Provided data
┌──

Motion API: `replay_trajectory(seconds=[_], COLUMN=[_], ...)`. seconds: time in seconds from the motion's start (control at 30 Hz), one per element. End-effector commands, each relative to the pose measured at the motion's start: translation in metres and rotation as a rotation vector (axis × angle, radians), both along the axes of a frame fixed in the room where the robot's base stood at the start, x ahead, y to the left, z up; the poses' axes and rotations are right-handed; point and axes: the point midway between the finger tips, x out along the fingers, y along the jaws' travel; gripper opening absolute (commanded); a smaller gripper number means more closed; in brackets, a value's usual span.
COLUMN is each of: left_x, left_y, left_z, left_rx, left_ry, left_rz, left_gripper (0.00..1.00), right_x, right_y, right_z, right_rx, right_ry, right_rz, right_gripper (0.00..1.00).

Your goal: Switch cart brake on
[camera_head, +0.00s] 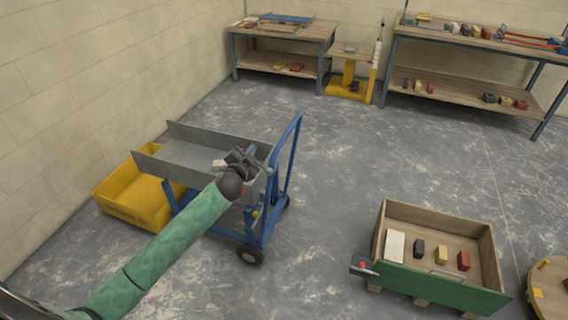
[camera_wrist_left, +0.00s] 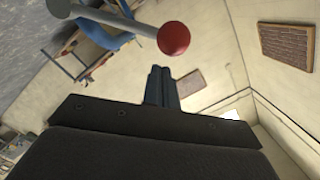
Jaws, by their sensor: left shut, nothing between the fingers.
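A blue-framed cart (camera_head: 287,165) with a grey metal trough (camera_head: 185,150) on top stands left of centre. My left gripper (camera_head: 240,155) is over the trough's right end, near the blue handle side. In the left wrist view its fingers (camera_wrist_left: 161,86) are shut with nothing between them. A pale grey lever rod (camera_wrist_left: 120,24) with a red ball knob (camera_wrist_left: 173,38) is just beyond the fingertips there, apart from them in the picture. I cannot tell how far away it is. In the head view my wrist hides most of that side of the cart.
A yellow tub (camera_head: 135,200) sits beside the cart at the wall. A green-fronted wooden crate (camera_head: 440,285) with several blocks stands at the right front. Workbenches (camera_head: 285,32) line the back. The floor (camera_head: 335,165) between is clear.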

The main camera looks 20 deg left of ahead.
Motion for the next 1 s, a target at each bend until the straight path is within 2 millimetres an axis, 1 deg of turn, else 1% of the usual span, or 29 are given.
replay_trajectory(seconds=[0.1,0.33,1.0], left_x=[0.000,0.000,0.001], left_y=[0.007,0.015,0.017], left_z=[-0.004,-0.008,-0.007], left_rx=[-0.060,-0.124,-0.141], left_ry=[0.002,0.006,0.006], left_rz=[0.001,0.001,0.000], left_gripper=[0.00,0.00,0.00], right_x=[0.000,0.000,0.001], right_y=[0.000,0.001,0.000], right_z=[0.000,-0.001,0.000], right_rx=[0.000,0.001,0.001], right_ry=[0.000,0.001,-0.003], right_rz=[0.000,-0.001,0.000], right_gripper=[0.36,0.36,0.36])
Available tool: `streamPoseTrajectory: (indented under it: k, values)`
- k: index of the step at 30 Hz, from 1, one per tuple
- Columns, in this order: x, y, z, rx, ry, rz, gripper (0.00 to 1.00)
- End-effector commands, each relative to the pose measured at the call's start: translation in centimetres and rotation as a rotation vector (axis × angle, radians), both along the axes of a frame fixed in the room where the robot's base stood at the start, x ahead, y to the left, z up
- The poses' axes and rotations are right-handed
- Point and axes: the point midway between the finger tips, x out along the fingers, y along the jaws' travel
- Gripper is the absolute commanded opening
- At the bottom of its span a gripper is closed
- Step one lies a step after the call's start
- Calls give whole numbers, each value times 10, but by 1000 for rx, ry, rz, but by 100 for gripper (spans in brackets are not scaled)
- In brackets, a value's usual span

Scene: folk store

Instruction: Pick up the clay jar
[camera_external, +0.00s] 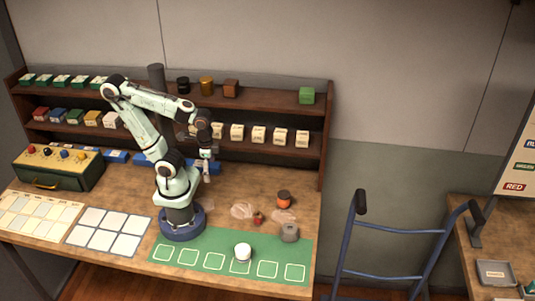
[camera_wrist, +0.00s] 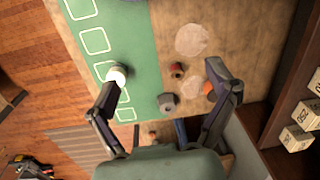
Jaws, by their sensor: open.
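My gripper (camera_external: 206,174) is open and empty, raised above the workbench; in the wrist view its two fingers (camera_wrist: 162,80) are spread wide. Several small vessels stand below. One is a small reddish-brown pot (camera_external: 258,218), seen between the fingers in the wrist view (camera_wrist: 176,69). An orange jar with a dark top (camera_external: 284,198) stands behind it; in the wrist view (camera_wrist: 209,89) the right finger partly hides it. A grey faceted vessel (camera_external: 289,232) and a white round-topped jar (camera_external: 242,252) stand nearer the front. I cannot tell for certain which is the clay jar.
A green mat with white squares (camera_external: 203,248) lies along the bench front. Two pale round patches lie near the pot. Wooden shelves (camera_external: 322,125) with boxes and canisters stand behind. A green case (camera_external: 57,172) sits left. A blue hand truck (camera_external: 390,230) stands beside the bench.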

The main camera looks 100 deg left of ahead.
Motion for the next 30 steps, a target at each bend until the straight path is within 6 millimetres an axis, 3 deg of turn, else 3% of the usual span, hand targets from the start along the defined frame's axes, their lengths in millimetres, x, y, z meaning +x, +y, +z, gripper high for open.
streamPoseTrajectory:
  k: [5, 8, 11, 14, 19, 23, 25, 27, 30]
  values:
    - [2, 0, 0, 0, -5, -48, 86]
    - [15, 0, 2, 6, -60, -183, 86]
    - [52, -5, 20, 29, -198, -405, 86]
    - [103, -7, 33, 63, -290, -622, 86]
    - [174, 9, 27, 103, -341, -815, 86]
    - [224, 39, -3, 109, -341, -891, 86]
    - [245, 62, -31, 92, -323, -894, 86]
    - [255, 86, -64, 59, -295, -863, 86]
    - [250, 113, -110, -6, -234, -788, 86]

└──

Stated exercise
Return all lines of the material above in which the word "main" occurs.

Result
The main camera looks 20 deg left of ahead.
The main camera looks 100 deg left of ahead.

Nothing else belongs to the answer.